- **WHAT IS BEING ASKED**
Copy each line of the listing below exactly.

-=-=-=-=-

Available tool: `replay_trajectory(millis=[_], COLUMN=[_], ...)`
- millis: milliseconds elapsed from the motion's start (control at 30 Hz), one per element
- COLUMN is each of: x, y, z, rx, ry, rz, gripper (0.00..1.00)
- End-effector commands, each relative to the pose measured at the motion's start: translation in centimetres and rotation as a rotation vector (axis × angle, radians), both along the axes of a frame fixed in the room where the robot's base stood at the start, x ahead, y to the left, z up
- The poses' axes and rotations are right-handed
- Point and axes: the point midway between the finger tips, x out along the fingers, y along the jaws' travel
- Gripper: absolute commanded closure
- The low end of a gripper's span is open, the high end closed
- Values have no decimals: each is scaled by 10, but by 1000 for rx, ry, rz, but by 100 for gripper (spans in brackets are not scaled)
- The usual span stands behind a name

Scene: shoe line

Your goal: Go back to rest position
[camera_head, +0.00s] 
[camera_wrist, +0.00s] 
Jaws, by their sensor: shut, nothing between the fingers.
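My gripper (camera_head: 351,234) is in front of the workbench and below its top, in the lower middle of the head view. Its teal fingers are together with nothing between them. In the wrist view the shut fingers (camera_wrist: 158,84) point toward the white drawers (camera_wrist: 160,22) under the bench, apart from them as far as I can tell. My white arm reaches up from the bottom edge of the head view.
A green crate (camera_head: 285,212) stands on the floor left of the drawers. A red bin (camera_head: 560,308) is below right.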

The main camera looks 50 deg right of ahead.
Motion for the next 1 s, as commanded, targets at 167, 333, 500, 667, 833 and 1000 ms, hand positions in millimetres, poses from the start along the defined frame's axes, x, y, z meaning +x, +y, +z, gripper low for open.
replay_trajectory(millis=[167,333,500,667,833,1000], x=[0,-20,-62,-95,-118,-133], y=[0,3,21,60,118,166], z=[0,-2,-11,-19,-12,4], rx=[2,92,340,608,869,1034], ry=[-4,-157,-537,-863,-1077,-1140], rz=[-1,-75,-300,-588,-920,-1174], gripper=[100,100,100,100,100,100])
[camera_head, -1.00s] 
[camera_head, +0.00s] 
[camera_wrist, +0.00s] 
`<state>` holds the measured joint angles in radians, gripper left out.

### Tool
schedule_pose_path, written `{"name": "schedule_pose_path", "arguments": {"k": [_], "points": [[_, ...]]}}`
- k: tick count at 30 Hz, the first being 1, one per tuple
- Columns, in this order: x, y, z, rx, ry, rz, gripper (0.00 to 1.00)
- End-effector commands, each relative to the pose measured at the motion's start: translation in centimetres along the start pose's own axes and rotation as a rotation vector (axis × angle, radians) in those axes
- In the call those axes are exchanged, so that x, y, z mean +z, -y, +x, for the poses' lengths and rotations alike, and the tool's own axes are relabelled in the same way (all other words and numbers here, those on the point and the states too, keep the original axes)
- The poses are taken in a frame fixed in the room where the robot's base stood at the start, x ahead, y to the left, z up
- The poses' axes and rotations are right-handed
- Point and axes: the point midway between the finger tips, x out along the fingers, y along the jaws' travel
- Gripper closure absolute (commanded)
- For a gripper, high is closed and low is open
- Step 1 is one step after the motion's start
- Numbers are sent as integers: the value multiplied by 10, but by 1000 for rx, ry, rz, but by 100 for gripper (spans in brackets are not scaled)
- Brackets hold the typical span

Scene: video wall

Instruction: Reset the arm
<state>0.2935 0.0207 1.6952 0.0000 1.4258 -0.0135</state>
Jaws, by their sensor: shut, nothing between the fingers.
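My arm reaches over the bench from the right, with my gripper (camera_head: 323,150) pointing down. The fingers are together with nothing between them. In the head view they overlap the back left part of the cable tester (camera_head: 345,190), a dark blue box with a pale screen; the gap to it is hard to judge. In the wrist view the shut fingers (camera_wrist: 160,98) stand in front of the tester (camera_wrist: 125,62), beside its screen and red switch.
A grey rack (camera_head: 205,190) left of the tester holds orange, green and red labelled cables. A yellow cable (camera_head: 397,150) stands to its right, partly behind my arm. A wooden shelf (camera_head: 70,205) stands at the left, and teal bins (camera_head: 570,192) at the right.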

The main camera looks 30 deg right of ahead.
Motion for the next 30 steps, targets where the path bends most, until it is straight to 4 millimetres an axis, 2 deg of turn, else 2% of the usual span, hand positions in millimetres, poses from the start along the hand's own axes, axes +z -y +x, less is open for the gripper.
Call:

-=-=-=-=-

- **TASK SOLUTION**
Available tool: `replay_trajectory(millis=[_], COLUMN=[_], ...)`
- millis: milliseconds elapsed from the motion's start (control at 30 Hz), one per element
- COLUMN is each of: x, y, z, rx, ry, rz, gripper (0.00..1.00)
- End-effector commands, each relative to the pose measured at the motion's start: translation in centimetres and rotation as a rotation vector (axis × angle, radians), both along the axes of a frame fixed in the room where the robot's base stood at the start, x ahead, y to the left, z up
- The poses' axes and rotations are right-handed
- Point and axes: the point midway between the finger tips, x out along the fingers, y along the jaws' travel
- Gripper: absolute commanded closure
- The low end of a gripper's span is open, the high end closed
- Values have no decimals: each is scaled by 10, but by 1000 for rx, ry, rz, but by 100 for gripper (spans in brackets are not scaled)
- The usual span stands behind a name

Scene: shoe line

Your goal: Go back to rest position
[camera_head, +0.00s] 
[camera_wrist, +0.00s] 
Jaws, by their sensor: shut, nothing between the fingers.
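My gripper (camera_head: 351,234) is in front of the workbench and below its top, in the lower middle of the head view. Its teal fingers are together with nothing between them. In the wrist view the shut fingers (camera_wrist: 158,84) point toward the white drawers (camera_wrist: 160,22) under the bench, apart from them as far as I can tell. My white arm reaches up from the bottom edge of the head view.
A green crate (camera_head: 285,212) stands on the floor left of the drawers. A red bin (camera_head: 560,308) is below right.

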The main camera looks 50 deg right of ahead.
Motion for the next 1 s, as commanded, targets at 167, 333, 500, 667, 833 and 1000 ms, hand positions in millimetres, poses from the start along the defined frame's axes, x, y, z meaning +x, +y, +z, gripper low for open.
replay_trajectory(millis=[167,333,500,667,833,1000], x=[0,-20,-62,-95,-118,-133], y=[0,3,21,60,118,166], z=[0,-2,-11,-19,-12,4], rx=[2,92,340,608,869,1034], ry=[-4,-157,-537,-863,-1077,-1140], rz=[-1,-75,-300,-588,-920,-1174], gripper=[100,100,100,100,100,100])
[camera_head, -1.00s] 
[camera_head, +0.00s] 
[camera_wrist, +0.00s] 
`<state>` holds the measured joint angles in radians, gripper left out.

### Tool
schedule_pose_path, written `{"name": "schedule_pose_path", "arguments": {"k": [_], "points": [[_, ...]]}}`
- k: tick count at 30 Hz, the first being 1, one per tuple
- Columns, in this order: x, y, z, rx, ry, rz, gripper (0.00 to 1.00)
- End-effector commands, each relative to the pose measured at the motion's start: translation in centimetres along the start pose's own axes and rotation as a rotation vector (axis × angle, radians) in those axes
- In the call those axes are exchanged, so that x, y, z mean +z, -y, +x, for the poses' lengths and rotations alike, and the tool's own axes are relabelled in the same way (all other words and numbers here, those on the point and the states too, keep the original axes)
- The poses are taken in a frame fixed in the room where the robot's base stood at the start, x ahead, y to the left, z up
- The poses' axes and rotations are right-handed
- Point and axes: the point midway between the finger tips, x out along the fingers, y along the jaws' travel
- Gripper closure absolute (commanded)
- For a gripper, high is closed and low is open
- Step 1 is one step after the motion's start
- Numbers are sent as integers: the value multiplied by 10, but by 1000 for rx, ry, rz, but by 100 for gripper (spans in brackets are not scaled)
- Brackets hold the typical span

Scene: video wall

Instruction: Reset the arm
<state>0.2935 0.0207 1.6952 0.0000 1.4258 -0.0135</state>
Jaws, by their sensor: shut, nothing between the fingers.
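My arm reaches over the bench from the right, with my gripper (camera_head: 323,150) pointing down. The fingers are together with nothing between them. In the head view they overlap the back left part of the cable tester (camera_head: 345,190), a dark blue box with a pale screen; the gap to it is hard to judge. In the wrist view the shut fingers (camera_wrist: 160,98) stand in front of the tester (camera_wrist: 125,62), beside its screen and red switch.
A grey rack (camera_head: 205,190) left of the tester holds orange, green and red labelled cables. A yellow cable (camera_head: 397,150) stands to its right, partly behind my arm. A wooden shelf (camera_head: 70,205) stands at the left, and teal bins (camera_head: 570,192) at the right.

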The main camera looks 30 deg right of ahead.
Motion for the next 30 steps, targets where the path bends most, until it is straight to 4 millimetres an axis, 2 deg of turn, else 2% of the usual span, hand positions in millimetres, poses from the start along the hand's own axes, axes +z -y +x, less is open for the gripper.
Call:

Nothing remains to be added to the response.